KUKE was recently suspended from being listed on the New York Stock Exchange; it is now within a 12-month period of monitored compliance for reinstatement. Naxos and KUKE had an eight year-partnership agreement until last fall, when the former sued the latter for $2 million in monies owed.

The issue appears to have since been  settled, given KUKE’s restored NYSE  status. 

In any case, the partnership the Chinese company touts is not a reality. KUKE's statement declare its plan to use NAXOS content resources and service infrastructure to develop artificial intelligence (AI) innovations in classical music to build an AI-powered "Music LEGO Engine" that would “revolutionize the creation, rights verification, application, and value circulation of musical content.”

The plan was to pull apart copyrighted elements, such as melody “fragments,” harmonies, orchestrations, and performance styles and create standardized, independently identifiable, licensable, and combinable "modules." These “LEGO bricks” would create a “critical infrastructure” for AI training and copyright monetization.

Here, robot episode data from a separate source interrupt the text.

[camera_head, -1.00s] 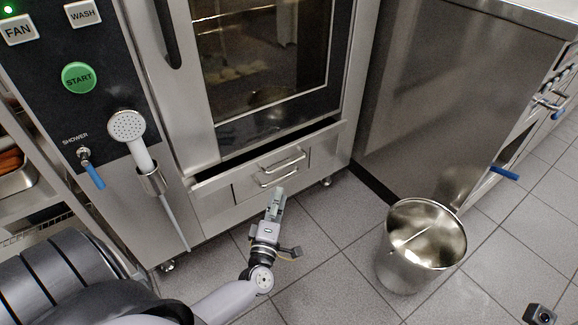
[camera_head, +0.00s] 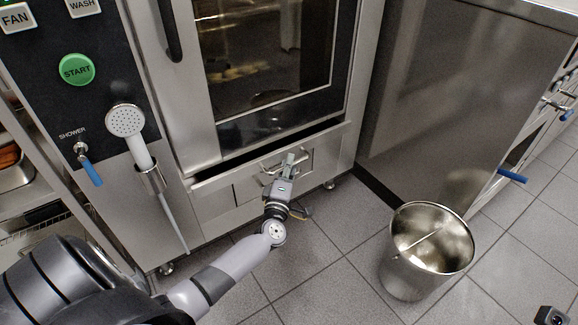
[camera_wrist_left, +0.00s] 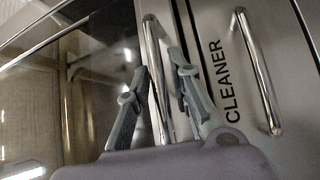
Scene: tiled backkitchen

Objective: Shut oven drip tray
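The oven drip tray (camera_head: 235,175) is a steel drawer front under the oven door, with a dark gap along its top, so it stands slightly open. Its upper bar handle (camera_wrist_left: 155,70) runs between the two fingers in the left wrist view. My left gripper (camera_head: 288,160) is at the drawer front, over the handles, in the head view. Its fingers (camera_wrist_left: 160,75) are apart, one on each side of the bar; whether they touch it I cannot tell.
A second bar handle (camera_wrist_left: 258,75) sits beside the word CLEANER on a panel next to the tray. A steel bucket (camera_head: 400,275) stands on the tiled floor right of the oven. A hand shower (camera_head: 127,122) hangs at the left. The floor before the oven is clear.

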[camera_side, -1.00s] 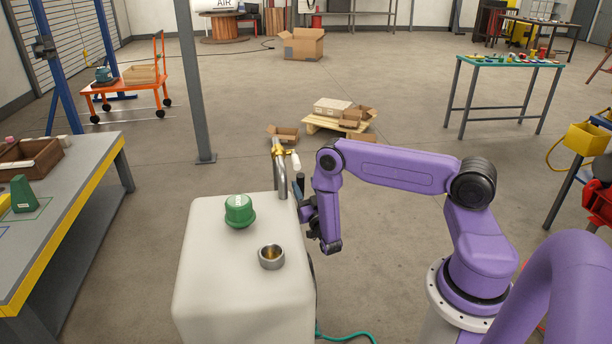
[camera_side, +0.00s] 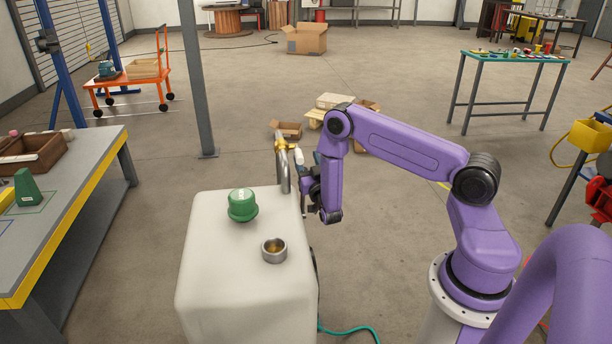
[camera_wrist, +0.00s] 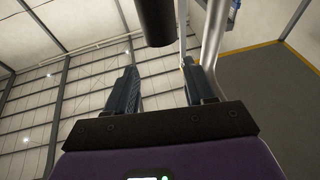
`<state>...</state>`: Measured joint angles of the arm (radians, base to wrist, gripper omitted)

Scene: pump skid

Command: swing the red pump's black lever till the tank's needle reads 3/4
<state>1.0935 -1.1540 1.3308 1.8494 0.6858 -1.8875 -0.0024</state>
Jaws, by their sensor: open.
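A pale, box-shaped tank (camera_side: 225,280) stands in the middle of the side view, with a green cap (camera_side: 242,205) and a small metal cup (camera_side: 274,250) on top. No gauge or needle shows, and neither does any red pump body. My gripper (camera_side: 310,190) is beside the tank's far right edge, partly hidden by my arm. In the wrist view my gripper (camera_wrist: 159,67) is open, with nothing between its fingers. A black cylinder (camera_wrist: 155,22), apparently the lever's grip, is at the top, ahead of the gap between the fingers. I cannot tell its distance.
A bent metal pipe (camera_side: 284,170) with a brass fitting rises at the tank's far edge, close to my gripper. The pipe-like tube (camera_wrist: 213,45) in the wrist view is close to the right finger. A workbench (camera_side: 85,185) stands left; the floor behind has cartons (camera_side: 288,130).

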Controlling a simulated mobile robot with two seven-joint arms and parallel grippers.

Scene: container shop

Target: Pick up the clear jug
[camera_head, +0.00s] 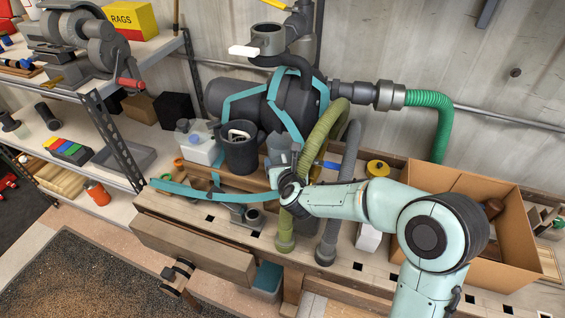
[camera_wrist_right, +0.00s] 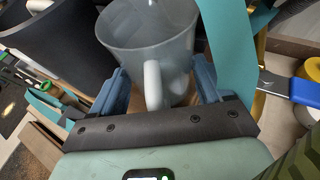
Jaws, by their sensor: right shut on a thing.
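The clear jug (camera_wrist_right: 130,45) is a translucent grey vessel with a handle facing my wrist. In the right wrist view it stands between the two blue fingers of my right gripper (camera_wrist_right: 160,88), which is shut on it. In the head view only a pale part of the jug (camera_head: 279,143) shows above my right gripper (camera_head: 283,165), over the workbench. The gripper and wrist hide most of it, and I cannot tell whether its base touches the bench. My left gripper is out of view.
A dark bucket (camera_head: 240,155) stands just left of the jug. Green (camera_head: 325,130) and grey (camera_head: 347,165) hoses hang close to my right wrist. A teal strap (camera_head: 200,189) crosses nearby. An open cardboard box (camera_head: 473,185) is at the right, and shelving is at the left.

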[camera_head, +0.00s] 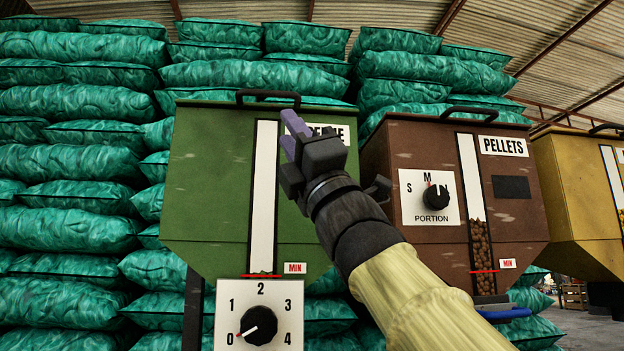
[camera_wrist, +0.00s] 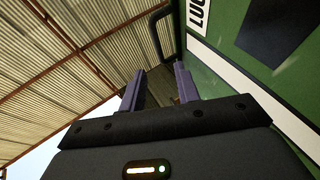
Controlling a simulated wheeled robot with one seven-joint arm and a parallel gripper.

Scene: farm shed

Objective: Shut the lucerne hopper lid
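The green lucerne hopper (camera_head: 208,190) stands left of centre in the head view, its name label partly hidden behind my gripper. A black bar handle (camera_head: 268,95) shows at its top edge. I see the hopper from below, so the lid's upper face is hidden and I cannot tell whether it is fully shut. My gripper (camera_head: 289,133) is in front of the hopper's upper right part, below and right of the handle. In the wrist view its two purple fingers are apart with nothing between them. The handle (camera_wrist: 153,36) shows beyond the fingertips there, apart from them.
A brown pellets hopper (camera_head: 400,150) stands close on the right, with a portion knob (camera_head: 436,197). A yellow hopper (camera_head: 580,190) is farther right. A numbered dial (camera_head: 260,327) sits below the green hopper. Stacked green sacks (camera_head: 70,165) fill the back.

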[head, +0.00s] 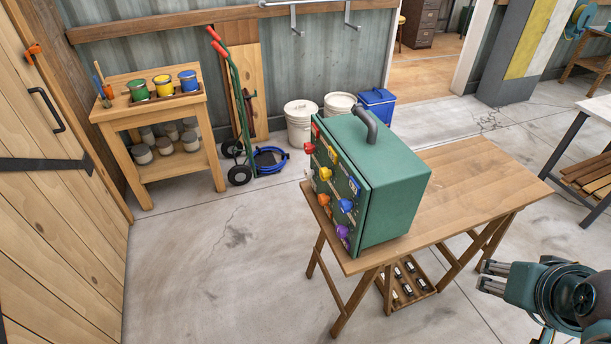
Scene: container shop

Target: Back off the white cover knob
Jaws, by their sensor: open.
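A green box (395,195) with a dark carrying handle stands upright on a wooden folding table (470,185). Its left face, seen at a steep angle, carries several coloured knobs, among them red, yellow, blue and purple ones. A small pale knob (310,172), which looks like the white cover knob, shows at the far edge of that face. Its detail is too small to make out. My gripper (490,278) is open and empty at the lower right, beyond the table's right side and well away from the box and its knobs.
A wooden stand (155,120) with paint tins is at the back left. A green hand truck (238,110), white buckets (301,122) and a blue cooler (377,103) line the wall. A bottle crate (408,283) sits under the table. The floor left of the table is clear.

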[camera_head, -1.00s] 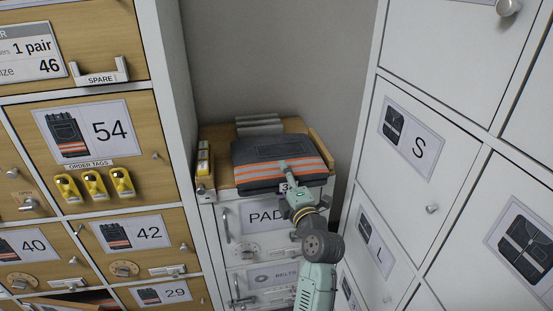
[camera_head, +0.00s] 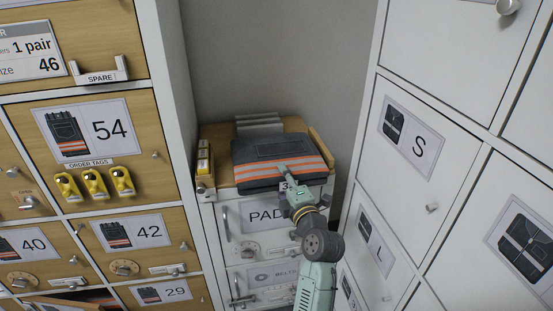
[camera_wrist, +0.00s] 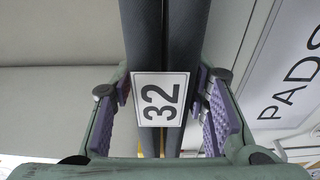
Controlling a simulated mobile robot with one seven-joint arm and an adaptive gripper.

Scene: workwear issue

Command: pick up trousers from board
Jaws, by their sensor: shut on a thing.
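The folded dark trousers (camera_head: 265,150) with orange and grey reflective bands lie over the wooden board (camera_head: 222,131) on top of the low cabinet. My gripper (camera_head: 286,176) is at their front edge and shut on them. In the wrist view the dark folded trousers (camera_wrist: 183,45) run up between the purple finger pads of my gripper (camera_wrist: 166,105). A white tag marked 32 (camera_wrist: 160,99) hangs on the front of the fold. Whether the trousers are clear of the board cannot be told.
The low cabinet (camera_head: 232,220) has drawers marked PADS and BELTS. Grey slats (camera_head: 258,125) stand behind the trousers, and a box of yellow items (camera_head: 204,160) is at their left. Tall lockers (camera_head: 420,150) close in on the right, wooden drawers (camera_head: 95,130) on the left.

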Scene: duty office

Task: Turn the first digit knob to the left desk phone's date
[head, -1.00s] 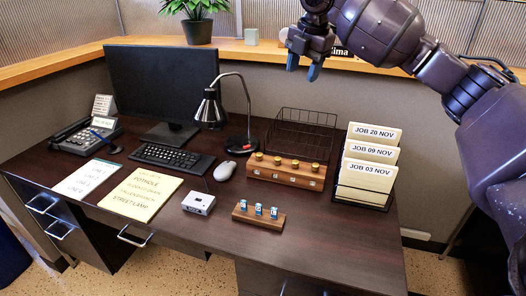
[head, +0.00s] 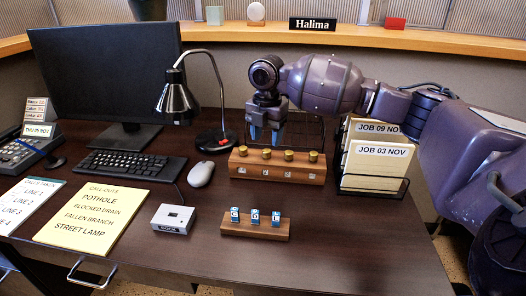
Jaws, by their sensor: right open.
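The desk phone (head: 22,150) stands at the left edge, partly cut off; its small display (head: 38,131) reads THU 05 NOV. A wooden block (head: 278,171) holds a row of several brass knobs, each with a small pale window below it on the front face; the digits are too small to read. The leftmost knob (head: 243,150) is uncovered. My right gripper (head: 265,136) points down with blue fingertips, open and empty, just above and behind the two left knobs; I see no contact. My left gripper is out of view.
A wire basket (head: 305,128) stands behind the block. A card rack (head: 372,187) with JOB cards is at its right, below my forearm. The lamp (head: 178,103) is at its left. A smaller wooden stand (head: 255,231) with blue tags and a white box (head: 173,219) lie in front.

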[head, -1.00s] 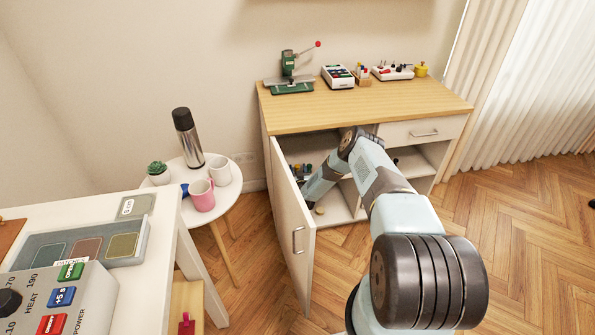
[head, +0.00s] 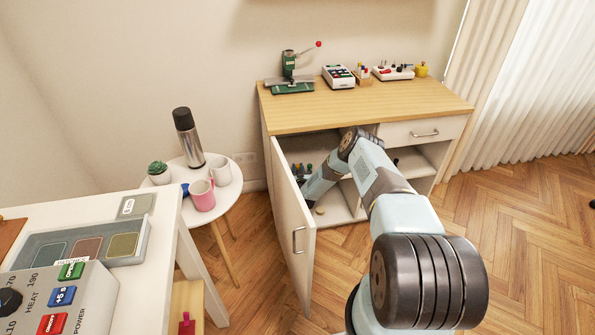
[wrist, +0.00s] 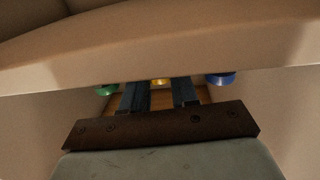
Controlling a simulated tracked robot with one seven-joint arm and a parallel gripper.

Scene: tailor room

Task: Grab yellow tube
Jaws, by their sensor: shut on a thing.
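The yellow tube (wrist: 160,82) shows in the wrist view as a small yellow end between the two dark fingers of my gripper (wrist: 160,88). My gripper is shut on it; most of the tube is hidden. A green-ended thing (wrist: 105,91) is just left of the fingers and a blue-ended one (wrist: 220,79) just right. In the head view my arm reaches into the open left side of the cabinet (head: 365,105).
The cabinet's left door (head: 292,240) stands open beside my arm. In the wrist view a pale board edge (wrist: 160,65) runs across, close above the fingers. A round table (head: 222,190) with mugs and a flask is left of the door. The floor at right is clear.

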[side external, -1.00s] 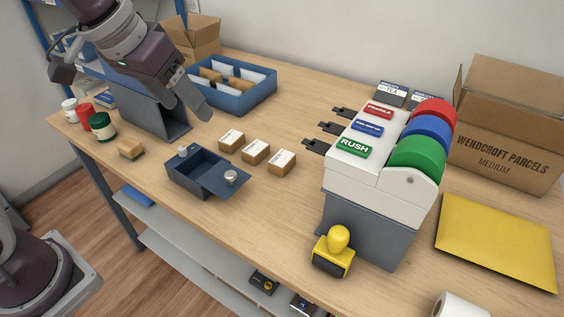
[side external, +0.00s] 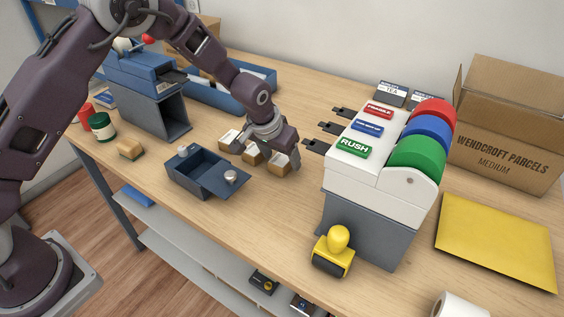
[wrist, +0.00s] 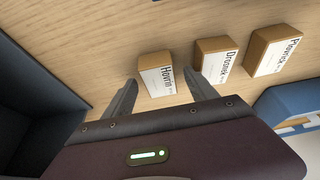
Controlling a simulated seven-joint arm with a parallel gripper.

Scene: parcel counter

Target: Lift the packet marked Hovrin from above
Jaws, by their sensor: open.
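The packet marked Hovrin (wrist: 155,83) is a small brown box with a white label. It is the leftmost of three packets in the wrist view and the rightmost of the row in the side view (side external: 277,170). My gripper (wrist: 162,80) is open and points down over this packet, one finger to each side of it in the wrist view. In the side view my gripper (side external: 281,160) partly hides the packet. I cannot tell how far the fingertips are above the counter. Nothing is held.
A white label dispenser (side external: 342,185) on a grey base stands to the right. An open dark drawer box (side external: 200,177) lies in front, and a blue tray (side external: 264,80) is behind.

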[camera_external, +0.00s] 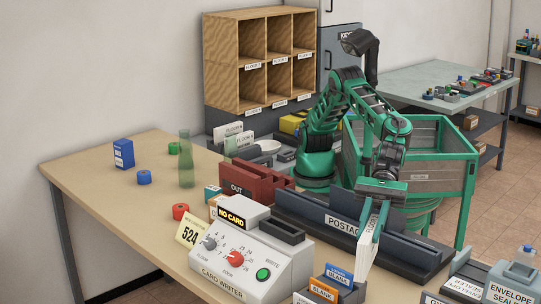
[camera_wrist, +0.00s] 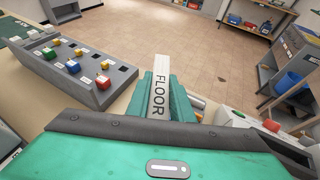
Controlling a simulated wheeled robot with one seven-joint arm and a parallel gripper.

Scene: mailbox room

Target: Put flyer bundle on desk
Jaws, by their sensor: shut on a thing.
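My gripper (camera_external: 374,213) points down over the right part of the wooden desk (camera_external: 95,172). It is shut on a thin white slab marked FLOOR (camera_external: 367,244), likely the flyer bundle. The slab stands upright, edge toward the outside camera, at the dark POSTAGE unit (camera_external: 318,216). I cannot tell whether it touches the unit or the desk. In the wrist view the white slab (camera_wrist: 160,92) sits between the green fingers (camera_wrist: 163,112), its lettered edge facing the camera.
The card writer (camera_external: 250,262), a red OUT tray (camera_external: 255,182) and orange and blue card holders (camera_external: 330,284) crowd around. A green bottle (camera_external: 186,160), blue box (camera_external: 123,154) and small round pieces stand farther left. The desk's left and front-left areas are mostly bare.

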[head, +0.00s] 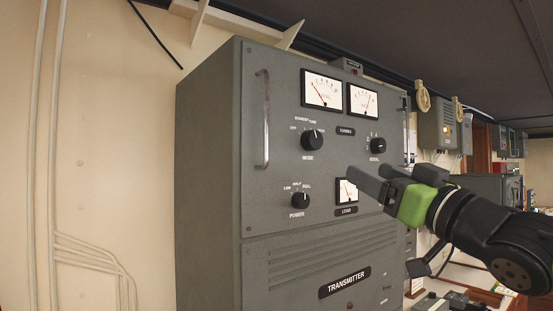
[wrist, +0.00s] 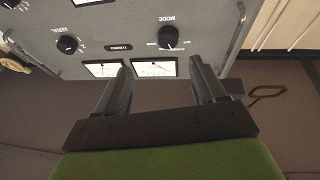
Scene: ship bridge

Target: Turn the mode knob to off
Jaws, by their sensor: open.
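The mode knob (head: 312,140) is a round black knob on the grey transmitter panel, above the label MODE. Position marks arc over it, with OFF at the left end. Its white pointer line is too small to read surely. It also shows in the wrist view (wrist: 168,37), where the picture is upside down. My gripper (head: 358,182) is in front of the panel, to the right of and below the mode knob, apart from it. In the wrist view its two dark fingers (wrist: 163,80) stand spread with nothing between them.
The panel also carries a power knob (head: 300,200), an aerial knob (head: 378,146), two upper meters (head: 321,90) and a load meter (head: 345,188) partly behind my gripper. A vertical metal handle (head: 262,118) sticks out left of the mode knob.

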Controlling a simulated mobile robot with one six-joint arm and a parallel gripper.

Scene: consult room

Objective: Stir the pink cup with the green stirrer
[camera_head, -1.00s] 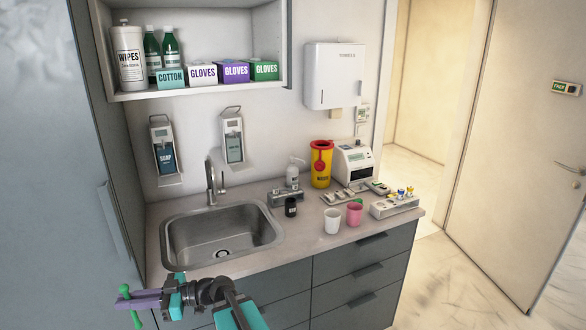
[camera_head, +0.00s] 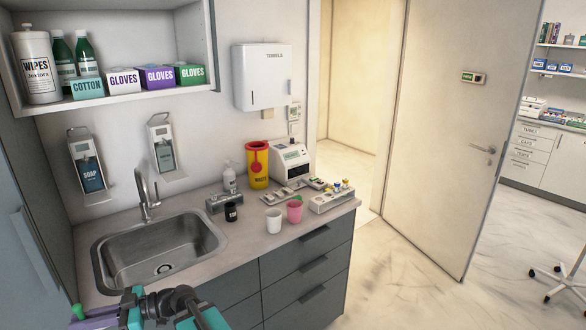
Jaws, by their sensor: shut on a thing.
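The pink cup (camera_head: 294,212) stands upright on the counter (camera_head: 249,245) near its front edge, with something small and green showing at its rim. My gripper (camera_head: 92,322) is at the bottom left corner, partly cut off by the picture's edge. Its purple fingers are shut on the green stirrer (camera_head: 78,311), whose upper end shows above them; its lower end is out of view. The gripper is in front of the sink, well to the left of the pink cup.
A white cup (camera_head: 274,222) stands just left of the pink cup. Behind are a yellow waste bin (camera_head: 258,164) and a white device (camera_head: 291,163). The sink (camera_head: 160,252) fills the left.

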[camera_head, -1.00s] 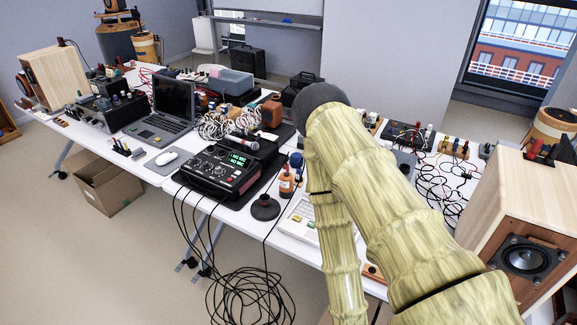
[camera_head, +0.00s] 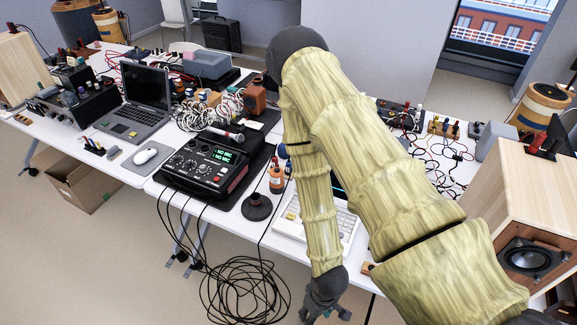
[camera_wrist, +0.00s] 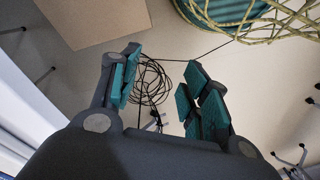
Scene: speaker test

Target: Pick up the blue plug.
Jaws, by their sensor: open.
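My gripper (camera_head: 326,308) hangs at the lower edge of the head view, in front of the table's front edge. In the wrist view my gripper (camera_wrist: 158,85) shows two teal-padded fingers spread apart, with nothing between them but the floor and a cable coil far below. I cannot make out the blue plug for certain in either view. Several small plugs (camera_head: 94,146) stand on the table left of the mouse, too small to tell their colours surely. My arm hides part of the table's middle.
A wooden speaker (camera_head: 520,205) stands right. Black cables (camera_head: 245,290) lie coiled on the floor, near a cardboard box (camera_head: 75,180).

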If that sounds like an outright rip-off of copyrighted material, KUKE goes on to declare that each of the “bricks” would possess a “unique, immutable NFT-based copyright certificate” indicating the recording creator, licensor, and holder history to better enable copyright enforcement and dispute resolution. Continuing to sound too good to be true, KUKE’s new system would have “automatic royalty/licensing distribution” to enable “the elimination of currency barriers for cross-border revenue sharing and unprecedented global market access… Naxos’s content resources.”

In his statement of denial, Naxos CEO Mathias Lutzweiler notes that his company’s current global distribution system would continue to embrace “all forms of available technology to ensure broad accessibility” within the bounds of “contractual obligations” and “regulations.” In other words, we will continue to utilize our own networks, thereby working within established legal parameters.